According to the researchers, the devices will be able to withstand the harsh wave conditions as well as extreme weather such as typhoons. Inspired by dolphin fins, the five blades on the 70cm diameter turbines are flexible, as is the supporting structure, which will allow the entire mechanism to “bend like a flower”. The flexible blades will also be calibrated to rotate at speeds that are not dangerous to marine life. Behind the blades, a permanent magnet electric generator is housed in a watertight ceramic casing, while energy is returned ashore via a cable in the anchoring structure.

(Credit: OIST)
The OIST team believes the turbines could operate in locations where tetrapods have already been placed, acting as a primary barrier and meeting the waves at their most powerful. Existing maintenance routes for the tetrapods could also be used for the turbines, which the team predicts should have a lifespan of around 10 years. The next phase of the research will see two half-scale WEC turbines installed on a stretch of coastline, powering LED lights, but Shintake hopes the system will one day widespread adoption.
“I’m imagining the planet two hundred years later,” he said. “I hope these [turbines] will be working hard quietly, and nicely, on each beach on which they have been installed.”
Perhaps prof Shintake can do better than king Canute (Cnut nowadays); who demonstrated that man cannot control the seas. Looks a nice little turbine tho’: but what a life it would have!
Nodding ducks use wave energy to generate power while reducing erosion by reducing wave action.
I live quite near Canute’s-ford (Knutsford to those of us who know Cheshire which is about as far from the sea as one can get!) and have often wondered what he, with his wish to hold back progress -and the tide of advance analogy, simile, metaphor?) was doing so far inland?

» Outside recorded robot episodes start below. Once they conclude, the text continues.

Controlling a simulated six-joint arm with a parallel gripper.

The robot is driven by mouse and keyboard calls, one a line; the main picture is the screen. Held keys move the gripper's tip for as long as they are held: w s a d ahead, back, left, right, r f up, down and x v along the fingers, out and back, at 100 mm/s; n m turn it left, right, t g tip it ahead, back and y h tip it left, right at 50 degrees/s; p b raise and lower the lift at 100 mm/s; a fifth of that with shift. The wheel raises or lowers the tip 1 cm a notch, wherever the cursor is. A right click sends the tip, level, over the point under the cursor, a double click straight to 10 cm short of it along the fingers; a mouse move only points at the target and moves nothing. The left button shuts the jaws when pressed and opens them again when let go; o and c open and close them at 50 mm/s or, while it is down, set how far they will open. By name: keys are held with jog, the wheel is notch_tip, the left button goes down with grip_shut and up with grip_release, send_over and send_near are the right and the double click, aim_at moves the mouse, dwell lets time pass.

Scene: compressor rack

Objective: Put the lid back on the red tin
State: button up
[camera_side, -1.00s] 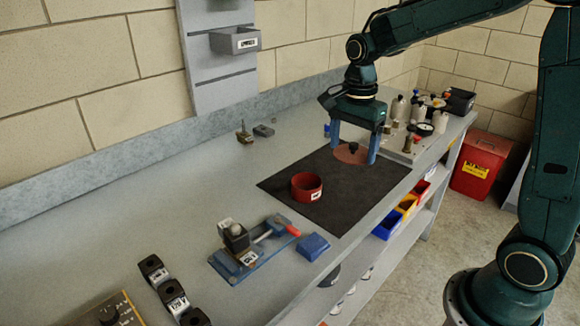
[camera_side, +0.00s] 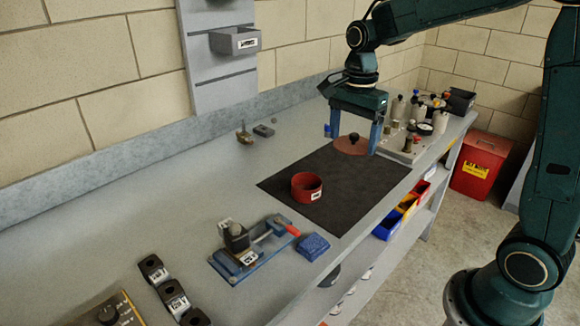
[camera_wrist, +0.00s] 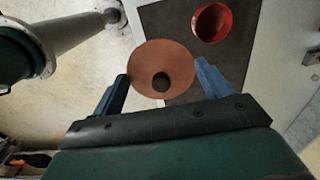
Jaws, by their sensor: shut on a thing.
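The lid (camera_side: 352,148) is a flat, round, reddish-brown disc with a dark knob. My gripper (camera_side: 353,146) is shut on it, one blue finger at either side, seemingly a little above the far part of the dark mat (camera_side: 345,203). In the wrist view the lid (camera_wrist: 147,57) lies between the two fingertips, with its knob towards the palm. The red tin (camera_side: 307,193) stands upright and open on the near left part of the mat, apart from the lid. The tin also shows in the wrist view (camera_wrist: 229,24), top right.
A blue clamp fixture (camera_side: 228,268) and a blue block (camera_side: 314,246) lie left of the mat. A tray of bottles and fittings (camera_side: 408,153) stands close behind my gripper on the right. Coloured bins (camera_side: 407,205) sit below the bench edge. The left bench is mostly clear.

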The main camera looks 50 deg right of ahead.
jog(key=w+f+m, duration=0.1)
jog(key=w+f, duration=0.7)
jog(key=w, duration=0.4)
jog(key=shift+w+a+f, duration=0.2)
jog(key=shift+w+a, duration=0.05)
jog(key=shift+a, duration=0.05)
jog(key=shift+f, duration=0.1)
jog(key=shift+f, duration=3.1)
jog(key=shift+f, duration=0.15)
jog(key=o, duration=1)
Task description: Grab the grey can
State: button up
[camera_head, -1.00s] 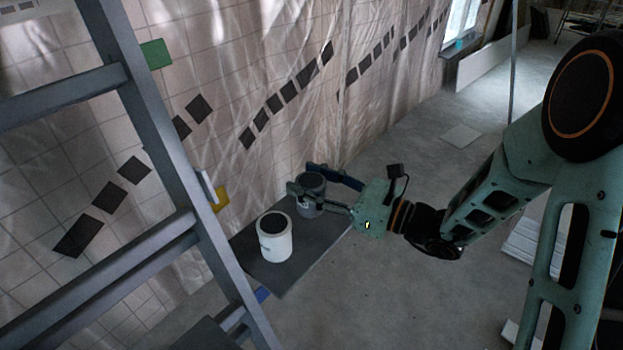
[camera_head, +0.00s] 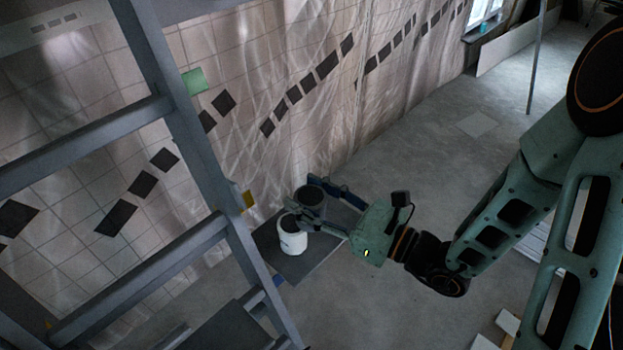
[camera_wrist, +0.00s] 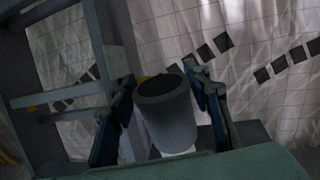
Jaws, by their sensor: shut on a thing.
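The grey can (camera_head: 313,206) is dark-topped and upright, between the fingers of my gripper (camera_head: 306,197). My gripper is shut on its sides. In the wrist view the can (camera_wrist: 170,118) stands between the two blue-black fingers (camera_wrist: 160,85), its dark top facing the camera. One finger is on each side. The can's underside is hidden, so I cannot tell whether it touches the board below. One finger overlaps the white can's top in the head view.
A white can (camera_head: 292,240) stands on the dark grey board (camera_head: 318,257), close to the grey can in the picture. A grey ladder (camera_head: 190,125) rises at the left, before the tiled wall (camera_head: 240,60). Open concrete floor (camera_head: 400,150) lies to the right.

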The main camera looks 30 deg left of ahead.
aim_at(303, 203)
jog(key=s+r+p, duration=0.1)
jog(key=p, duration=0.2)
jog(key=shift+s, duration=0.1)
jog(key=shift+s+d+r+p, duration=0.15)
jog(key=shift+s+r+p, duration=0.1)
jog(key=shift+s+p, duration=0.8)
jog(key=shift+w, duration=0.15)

Joking apart: presumably to the designers of a 21 century projectile loom, the earliest ‘wooden shuttle’ looms would look like museum pieces! -yet they were the for-runner of all that has developed. I like the concept of a two-for-one solution.
Multiple small robust turbines like this could be used for remote village power supply in rocky rivers in developing countries e.g. Peru, Sarawak, where large hydrokinetic turbines are not practicable. But they must be low cost.